◆ EXERCISE DETAILS
Seek out every line containing the word "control", and copy each.

◆ PROVIDED DATA
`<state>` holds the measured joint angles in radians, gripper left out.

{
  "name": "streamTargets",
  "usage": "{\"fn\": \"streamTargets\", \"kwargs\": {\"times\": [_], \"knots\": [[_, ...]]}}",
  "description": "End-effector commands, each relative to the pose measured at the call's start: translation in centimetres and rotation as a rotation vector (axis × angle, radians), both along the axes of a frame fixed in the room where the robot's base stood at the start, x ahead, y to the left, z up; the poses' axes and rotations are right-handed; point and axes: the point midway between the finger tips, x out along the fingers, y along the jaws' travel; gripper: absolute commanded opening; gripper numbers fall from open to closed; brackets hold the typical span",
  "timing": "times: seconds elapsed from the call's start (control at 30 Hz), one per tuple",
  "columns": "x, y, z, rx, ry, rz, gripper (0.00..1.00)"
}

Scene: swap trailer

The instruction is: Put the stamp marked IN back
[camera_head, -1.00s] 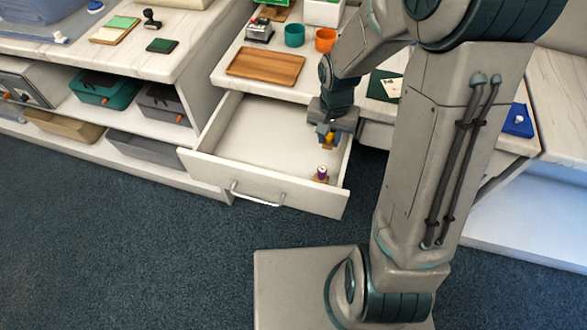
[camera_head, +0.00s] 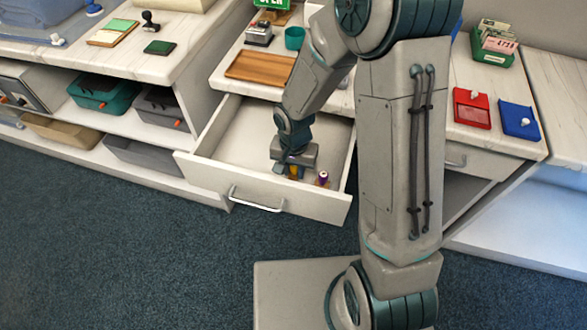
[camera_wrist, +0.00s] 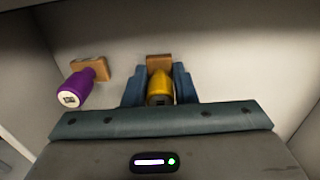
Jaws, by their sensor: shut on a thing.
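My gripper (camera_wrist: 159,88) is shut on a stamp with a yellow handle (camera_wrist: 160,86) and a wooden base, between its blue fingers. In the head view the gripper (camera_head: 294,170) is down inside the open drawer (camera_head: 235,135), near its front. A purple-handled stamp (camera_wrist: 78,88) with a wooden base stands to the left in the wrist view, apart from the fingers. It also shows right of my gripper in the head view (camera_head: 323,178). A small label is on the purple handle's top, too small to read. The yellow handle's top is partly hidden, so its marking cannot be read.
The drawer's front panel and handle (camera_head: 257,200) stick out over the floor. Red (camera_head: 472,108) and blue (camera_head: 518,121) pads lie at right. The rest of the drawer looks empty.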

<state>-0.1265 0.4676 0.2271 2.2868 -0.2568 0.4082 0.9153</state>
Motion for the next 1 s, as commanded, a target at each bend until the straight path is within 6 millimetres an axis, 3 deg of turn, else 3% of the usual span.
...
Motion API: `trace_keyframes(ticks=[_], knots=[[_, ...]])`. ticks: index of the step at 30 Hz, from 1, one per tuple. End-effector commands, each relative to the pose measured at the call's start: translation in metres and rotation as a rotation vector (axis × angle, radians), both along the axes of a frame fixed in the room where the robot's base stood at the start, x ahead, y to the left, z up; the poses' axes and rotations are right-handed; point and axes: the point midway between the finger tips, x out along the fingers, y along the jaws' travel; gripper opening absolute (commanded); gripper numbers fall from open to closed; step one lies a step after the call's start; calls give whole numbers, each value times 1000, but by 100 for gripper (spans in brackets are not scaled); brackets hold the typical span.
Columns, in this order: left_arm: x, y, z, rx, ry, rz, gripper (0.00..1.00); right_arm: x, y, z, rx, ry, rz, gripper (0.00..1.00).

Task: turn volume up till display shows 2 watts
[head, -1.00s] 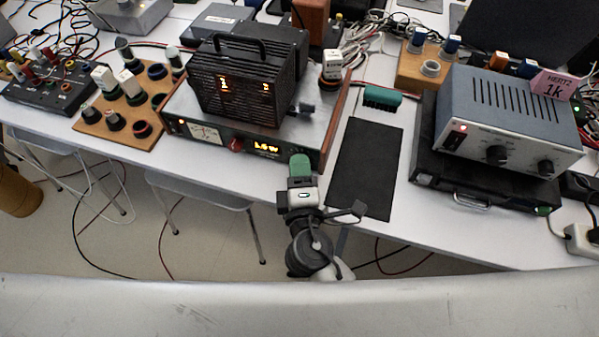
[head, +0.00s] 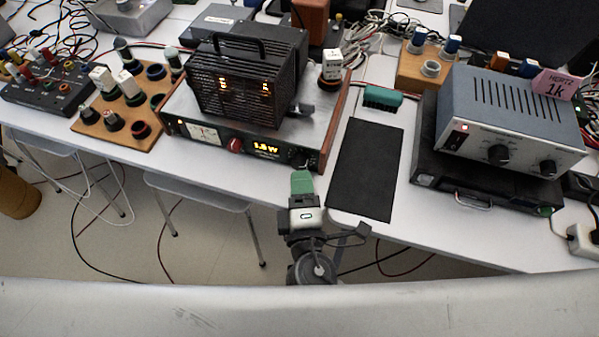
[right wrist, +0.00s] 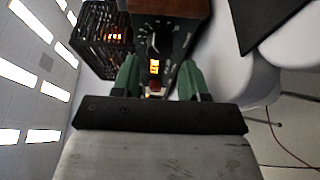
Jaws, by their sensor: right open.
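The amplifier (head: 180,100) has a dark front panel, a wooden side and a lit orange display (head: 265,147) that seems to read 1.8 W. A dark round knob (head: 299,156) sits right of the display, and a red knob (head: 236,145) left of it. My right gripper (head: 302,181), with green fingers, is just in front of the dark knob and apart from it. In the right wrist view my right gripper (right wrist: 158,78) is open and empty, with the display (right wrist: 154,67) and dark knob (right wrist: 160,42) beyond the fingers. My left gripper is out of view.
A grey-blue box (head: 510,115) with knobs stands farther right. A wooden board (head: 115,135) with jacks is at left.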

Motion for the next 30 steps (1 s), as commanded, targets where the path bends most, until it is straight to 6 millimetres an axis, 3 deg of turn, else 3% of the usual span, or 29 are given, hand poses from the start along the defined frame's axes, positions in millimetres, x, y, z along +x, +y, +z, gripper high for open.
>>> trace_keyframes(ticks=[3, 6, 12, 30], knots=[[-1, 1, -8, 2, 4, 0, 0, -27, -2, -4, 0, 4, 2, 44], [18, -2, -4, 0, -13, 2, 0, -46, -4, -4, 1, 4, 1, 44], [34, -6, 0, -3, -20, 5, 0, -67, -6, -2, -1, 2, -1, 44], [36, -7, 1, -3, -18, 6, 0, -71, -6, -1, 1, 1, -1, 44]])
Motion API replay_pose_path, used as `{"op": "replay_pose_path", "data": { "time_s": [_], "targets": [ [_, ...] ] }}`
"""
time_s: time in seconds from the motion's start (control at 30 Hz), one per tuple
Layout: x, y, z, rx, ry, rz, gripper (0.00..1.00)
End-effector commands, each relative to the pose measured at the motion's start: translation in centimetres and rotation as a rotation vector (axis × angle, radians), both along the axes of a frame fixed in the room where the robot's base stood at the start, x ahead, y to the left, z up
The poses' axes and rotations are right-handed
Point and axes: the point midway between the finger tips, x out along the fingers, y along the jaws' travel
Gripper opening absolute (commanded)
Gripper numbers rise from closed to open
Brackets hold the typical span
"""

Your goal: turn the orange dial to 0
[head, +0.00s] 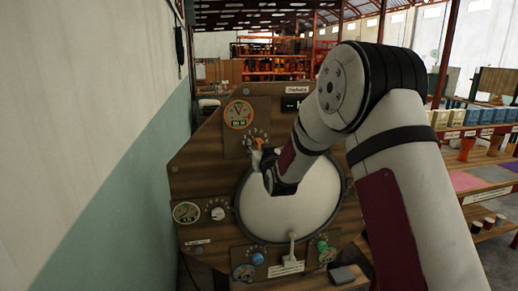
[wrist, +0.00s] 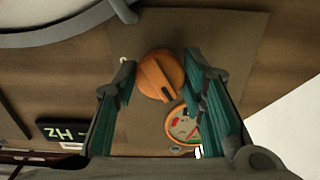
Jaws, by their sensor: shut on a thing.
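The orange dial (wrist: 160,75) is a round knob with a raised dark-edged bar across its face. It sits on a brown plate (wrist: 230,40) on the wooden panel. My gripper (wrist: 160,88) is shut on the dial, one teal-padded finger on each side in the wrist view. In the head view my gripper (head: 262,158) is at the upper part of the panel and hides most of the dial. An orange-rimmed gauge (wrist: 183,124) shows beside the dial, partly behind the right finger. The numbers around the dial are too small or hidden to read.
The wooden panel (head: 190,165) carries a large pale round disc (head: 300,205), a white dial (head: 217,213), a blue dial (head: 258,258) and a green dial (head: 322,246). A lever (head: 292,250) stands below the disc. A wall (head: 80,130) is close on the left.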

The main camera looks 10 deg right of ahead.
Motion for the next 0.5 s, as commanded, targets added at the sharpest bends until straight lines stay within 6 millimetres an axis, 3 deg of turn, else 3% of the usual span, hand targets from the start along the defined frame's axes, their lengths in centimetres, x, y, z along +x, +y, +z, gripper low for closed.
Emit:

◆ ANSWER FOR THE TASK
  "timing": "times: seconds elapsed from the call's start (control at 30 Hz), one per tuple",
time_s: time in seconds from the motion's start (control at 30 Hz), one per tuple

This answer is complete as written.